• Exercise inputs:
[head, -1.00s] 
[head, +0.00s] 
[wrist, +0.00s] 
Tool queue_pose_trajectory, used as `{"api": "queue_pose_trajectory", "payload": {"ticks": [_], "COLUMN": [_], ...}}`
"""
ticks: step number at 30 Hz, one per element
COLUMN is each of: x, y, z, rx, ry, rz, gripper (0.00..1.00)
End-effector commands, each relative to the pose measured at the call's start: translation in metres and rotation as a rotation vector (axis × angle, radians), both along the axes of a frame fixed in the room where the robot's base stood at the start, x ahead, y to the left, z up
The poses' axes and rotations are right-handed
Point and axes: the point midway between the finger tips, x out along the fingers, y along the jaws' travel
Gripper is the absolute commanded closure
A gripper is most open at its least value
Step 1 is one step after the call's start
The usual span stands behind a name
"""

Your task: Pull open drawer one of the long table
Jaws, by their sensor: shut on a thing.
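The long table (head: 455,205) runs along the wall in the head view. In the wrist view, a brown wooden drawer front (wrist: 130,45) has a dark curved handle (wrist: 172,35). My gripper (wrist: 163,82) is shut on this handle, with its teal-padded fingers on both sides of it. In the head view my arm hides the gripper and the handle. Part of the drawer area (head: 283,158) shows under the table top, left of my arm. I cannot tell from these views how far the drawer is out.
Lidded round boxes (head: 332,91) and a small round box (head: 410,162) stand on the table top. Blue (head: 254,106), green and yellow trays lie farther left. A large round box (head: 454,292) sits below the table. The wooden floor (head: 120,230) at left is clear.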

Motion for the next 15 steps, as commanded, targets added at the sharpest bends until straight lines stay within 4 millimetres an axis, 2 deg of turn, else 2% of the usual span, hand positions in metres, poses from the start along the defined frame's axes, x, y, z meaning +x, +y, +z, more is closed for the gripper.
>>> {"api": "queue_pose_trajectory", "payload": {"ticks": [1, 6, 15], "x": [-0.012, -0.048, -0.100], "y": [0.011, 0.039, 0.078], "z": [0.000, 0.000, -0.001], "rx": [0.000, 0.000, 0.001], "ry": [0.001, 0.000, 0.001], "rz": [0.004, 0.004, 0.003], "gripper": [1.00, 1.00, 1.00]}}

---

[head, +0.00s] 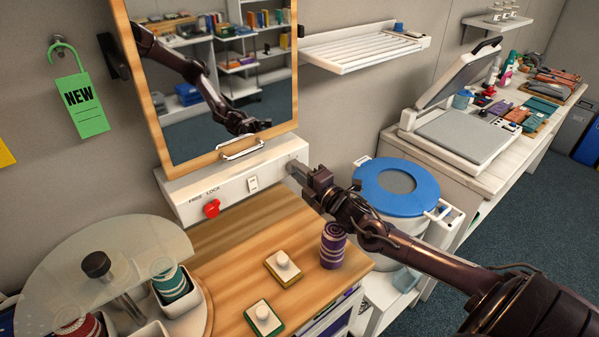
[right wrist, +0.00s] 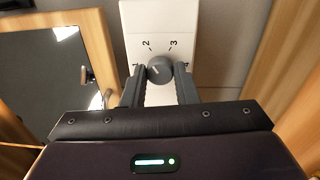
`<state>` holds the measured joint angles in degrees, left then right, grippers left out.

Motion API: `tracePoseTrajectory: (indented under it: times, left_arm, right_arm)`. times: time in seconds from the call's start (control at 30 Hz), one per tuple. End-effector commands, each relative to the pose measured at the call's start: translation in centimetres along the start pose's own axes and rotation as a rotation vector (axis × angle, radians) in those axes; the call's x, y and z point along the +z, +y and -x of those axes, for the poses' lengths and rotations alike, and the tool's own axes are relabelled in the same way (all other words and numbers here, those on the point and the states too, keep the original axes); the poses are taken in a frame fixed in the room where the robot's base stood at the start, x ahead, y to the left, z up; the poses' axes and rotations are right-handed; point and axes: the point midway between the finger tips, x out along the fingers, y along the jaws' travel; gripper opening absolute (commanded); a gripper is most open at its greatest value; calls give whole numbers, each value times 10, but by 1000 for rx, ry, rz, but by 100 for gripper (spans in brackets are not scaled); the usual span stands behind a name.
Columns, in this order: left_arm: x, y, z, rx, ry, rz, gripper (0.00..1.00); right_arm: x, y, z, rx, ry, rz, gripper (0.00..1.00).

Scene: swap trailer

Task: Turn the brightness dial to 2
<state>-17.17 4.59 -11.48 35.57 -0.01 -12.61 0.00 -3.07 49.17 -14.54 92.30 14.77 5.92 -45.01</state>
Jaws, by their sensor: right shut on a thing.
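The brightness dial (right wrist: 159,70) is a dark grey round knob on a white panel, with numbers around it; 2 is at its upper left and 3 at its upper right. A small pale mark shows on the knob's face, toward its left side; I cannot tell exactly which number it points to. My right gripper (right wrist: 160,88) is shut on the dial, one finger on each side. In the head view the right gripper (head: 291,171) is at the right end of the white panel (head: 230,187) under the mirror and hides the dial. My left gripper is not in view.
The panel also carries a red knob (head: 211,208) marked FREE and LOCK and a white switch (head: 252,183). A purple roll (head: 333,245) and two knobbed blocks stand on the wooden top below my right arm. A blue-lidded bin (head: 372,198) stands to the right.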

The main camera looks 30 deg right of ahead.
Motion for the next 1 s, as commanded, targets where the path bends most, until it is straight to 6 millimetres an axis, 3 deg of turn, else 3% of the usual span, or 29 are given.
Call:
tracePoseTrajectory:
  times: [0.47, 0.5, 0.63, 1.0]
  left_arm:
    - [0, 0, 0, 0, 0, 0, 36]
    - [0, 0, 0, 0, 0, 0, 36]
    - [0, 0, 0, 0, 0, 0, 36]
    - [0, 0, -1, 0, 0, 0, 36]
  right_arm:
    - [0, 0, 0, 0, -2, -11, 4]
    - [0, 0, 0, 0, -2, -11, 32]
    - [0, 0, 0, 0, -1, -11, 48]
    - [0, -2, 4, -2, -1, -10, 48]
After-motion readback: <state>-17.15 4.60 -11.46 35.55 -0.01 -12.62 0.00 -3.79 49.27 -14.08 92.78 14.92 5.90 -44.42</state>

• What the task requires: Check the records above line by line and tally those holding the string "until". Answer with the number only.

• Exercise answer: 2